TASK STATEMENT
Read the records and gather each line that includes "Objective".

Dataset entries:
+===+

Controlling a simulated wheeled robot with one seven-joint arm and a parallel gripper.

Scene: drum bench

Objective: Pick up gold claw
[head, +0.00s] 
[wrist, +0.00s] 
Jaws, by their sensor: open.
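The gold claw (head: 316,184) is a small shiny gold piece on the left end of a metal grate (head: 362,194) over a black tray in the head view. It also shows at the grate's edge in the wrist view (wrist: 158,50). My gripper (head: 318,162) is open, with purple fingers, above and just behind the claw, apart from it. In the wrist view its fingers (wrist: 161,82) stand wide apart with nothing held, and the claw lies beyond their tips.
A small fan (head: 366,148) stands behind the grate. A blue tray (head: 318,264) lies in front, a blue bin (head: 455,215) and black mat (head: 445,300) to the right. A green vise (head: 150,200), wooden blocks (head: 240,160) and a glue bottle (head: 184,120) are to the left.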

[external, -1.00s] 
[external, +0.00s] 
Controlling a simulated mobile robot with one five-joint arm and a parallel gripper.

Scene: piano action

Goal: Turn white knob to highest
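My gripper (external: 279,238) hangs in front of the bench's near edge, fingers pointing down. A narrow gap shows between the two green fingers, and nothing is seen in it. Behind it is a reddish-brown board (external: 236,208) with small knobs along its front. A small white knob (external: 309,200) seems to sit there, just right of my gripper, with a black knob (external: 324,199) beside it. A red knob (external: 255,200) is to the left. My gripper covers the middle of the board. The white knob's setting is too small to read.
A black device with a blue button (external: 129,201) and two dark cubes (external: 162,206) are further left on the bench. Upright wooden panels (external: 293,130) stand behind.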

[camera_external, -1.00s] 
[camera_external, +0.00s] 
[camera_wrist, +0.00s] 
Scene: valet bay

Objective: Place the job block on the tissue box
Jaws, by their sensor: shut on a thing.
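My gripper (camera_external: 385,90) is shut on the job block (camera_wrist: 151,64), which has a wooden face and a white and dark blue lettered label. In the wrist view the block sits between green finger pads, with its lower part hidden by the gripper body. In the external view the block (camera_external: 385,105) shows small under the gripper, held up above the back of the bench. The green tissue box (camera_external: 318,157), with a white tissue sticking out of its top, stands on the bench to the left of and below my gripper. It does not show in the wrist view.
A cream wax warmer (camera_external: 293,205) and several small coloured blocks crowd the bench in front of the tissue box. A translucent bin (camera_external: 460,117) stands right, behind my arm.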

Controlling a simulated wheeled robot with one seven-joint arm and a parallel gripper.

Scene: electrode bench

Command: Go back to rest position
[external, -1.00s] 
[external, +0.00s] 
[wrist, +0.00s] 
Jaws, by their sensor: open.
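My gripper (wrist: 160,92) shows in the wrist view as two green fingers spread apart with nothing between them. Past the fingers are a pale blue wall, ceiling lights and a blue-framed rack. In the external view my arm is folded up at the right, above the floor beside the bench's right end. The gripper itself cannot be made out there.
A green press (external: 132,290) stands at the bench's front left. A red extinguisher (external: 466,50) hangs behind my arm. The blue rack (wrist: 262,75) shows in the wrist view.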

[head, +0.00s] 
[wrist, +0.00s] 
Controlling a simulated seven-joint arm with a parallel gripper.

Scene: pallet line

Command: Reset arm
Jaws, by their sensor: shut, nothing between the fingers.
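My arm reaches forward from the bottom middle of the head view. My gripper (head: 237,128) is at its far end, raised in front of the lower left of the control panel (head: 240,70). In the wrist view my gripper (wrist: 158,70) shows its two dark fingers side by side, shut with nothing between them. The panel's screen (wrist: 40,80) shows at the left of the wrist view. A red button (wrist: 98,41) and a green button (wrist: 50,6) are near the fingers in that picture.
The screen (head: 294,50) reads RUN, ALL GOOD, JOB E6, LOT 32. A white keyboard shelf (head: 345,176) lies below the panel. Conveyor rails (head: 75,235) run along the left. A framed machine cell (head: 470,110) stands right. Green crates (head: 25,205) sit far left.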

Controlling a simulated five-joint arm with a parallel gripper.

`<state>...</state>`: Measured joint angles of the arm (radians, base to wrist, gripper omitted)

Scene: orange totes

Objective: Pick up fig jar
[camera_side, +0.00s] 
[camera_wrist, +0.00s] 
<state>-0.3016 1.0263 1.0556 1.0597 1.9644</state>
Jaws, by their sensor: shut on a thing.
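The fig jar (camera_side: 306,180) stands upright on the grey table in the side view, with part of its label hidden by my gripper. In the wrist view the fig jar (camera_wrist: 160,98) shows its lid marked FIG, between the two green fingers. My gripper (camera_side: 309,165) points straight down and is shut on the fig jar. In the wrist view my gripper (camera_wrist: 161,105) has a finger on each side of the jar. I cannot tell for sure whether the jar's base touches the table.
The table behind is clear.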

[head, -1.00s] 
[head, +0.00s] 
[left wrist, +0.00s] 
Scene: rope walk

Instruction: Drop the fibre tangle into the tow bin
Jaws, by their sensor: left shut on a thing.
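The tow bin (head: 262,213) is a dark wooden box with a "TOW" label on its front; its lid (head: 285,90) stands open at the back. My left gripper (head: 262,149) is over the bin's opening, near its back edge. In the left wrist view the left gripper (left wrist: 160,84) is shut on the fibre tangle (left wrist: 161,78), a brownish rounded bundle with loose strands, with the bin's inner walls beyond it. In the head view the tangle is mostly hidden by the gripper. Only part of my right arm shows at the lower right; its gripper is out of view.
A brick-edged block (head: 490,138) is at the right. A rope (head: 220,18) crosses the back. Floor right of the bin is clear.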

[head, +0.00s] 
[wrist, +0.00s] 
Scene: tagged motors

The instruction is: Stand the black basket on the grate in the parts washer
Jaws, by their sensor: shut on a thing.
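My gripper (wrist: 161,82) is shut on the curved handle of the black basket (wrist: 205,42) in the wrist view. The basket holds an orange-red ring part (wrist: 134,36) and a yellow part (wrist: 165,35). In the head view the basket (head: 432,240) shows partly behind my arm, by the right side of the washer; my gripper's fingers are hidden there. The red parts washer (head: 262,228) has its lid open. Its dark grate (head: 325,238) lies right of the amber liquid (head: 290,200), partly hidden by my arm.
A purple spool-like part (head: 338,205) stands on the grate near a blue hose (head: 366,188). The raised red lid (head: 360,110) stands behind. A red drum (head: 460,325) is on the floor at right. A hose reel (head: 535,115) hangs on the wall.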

+===+

WRITTEN SOLUTION
Objective: Pick up gold claw
Objective: Place the job block on the tissue box
Objective: Pick up fig jar

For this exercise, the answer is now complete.